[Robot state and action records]
↓
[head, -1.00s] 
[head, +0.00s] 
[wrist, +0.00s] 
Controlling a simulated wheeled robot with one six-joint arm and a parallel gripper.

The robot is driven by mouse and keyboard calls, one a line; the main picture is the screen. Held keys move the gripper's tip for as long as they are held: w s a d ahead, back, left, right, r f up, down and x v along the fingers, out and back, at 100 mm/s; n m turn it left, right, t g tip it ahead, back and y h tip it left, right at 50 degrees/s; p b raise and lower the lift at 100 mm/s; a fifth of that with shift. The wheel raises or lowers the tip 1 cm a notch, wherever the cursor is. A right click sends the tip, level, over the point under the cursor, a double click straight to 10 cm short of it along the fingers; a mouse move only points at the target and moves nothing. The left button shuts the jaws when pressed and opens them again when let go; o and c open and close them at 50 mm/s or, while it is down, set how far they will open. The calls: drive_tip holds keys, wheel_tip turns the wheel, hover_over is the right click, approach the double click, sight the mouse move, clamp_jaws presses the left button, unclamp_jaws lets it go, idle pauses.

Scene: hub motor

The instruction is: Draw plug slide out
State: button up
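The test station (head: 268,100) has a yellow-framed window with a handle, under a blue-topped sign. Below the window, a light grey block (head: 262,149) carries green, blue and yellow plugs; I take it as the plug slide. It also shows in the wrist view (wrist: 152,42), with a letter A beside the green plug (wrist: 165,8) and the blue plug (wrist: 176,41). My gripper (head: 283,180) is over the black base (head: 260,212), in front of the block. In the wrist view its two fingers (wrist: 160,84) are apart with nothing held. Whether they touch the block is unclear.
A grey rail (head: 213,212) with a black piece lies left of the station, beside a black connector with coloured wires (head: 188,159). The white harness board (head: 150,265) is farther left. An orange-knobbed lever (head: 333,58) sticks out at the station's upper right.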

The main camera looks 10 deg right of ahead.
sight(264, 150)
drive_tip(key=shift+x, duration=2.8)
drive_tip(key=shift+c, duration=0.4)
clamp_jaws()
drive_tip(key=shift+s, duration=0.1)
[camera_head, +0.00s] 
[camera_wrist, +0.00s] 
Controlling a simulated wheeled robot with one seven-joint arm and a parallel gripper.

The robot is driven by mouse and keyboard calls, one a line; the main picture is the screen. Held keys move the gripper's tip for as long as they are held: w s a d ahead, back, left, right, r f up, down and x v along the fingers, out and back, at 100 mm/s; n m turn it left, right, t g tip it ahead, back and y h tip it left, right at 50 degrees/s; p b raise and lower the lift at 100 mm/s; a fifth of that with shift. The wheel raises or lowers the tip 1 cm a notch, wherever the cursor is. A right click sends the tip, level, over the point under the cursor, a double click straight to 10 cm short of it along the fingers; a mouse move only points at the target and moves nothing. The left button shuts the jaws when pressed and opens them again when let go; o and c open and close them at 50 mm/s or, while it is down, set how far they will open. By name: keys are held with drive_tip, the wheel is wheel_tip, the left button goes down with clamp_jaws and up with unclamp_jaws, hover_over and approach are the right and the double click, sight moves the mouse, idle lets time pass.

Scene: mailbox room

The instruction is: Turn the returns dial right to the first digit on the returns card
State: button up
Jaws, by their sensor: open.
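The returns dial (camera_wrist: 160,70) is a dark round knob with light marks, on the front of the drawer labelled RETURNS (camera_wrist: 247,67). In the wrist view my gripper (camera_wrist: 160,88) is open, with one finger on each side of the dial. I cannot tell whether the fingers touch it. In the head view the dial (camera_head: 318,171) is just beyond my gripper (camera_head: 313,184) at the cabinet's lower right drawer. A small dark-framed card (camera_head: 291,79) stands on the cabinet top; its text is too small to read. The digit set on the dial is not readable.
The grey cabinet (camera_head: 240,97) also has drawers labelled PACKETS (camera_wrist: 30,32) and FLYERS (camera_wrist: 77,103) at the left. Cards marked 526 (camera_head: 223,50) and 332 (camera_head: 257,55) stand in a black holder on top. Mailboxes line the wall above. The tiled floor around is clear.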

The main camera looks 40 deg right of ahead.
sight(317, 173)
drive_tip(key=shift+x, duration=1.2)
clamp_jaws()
↑
What is needed -
Say how many lines in the records contain the string "parallel", and say nothing else.

Result of the exercise -
2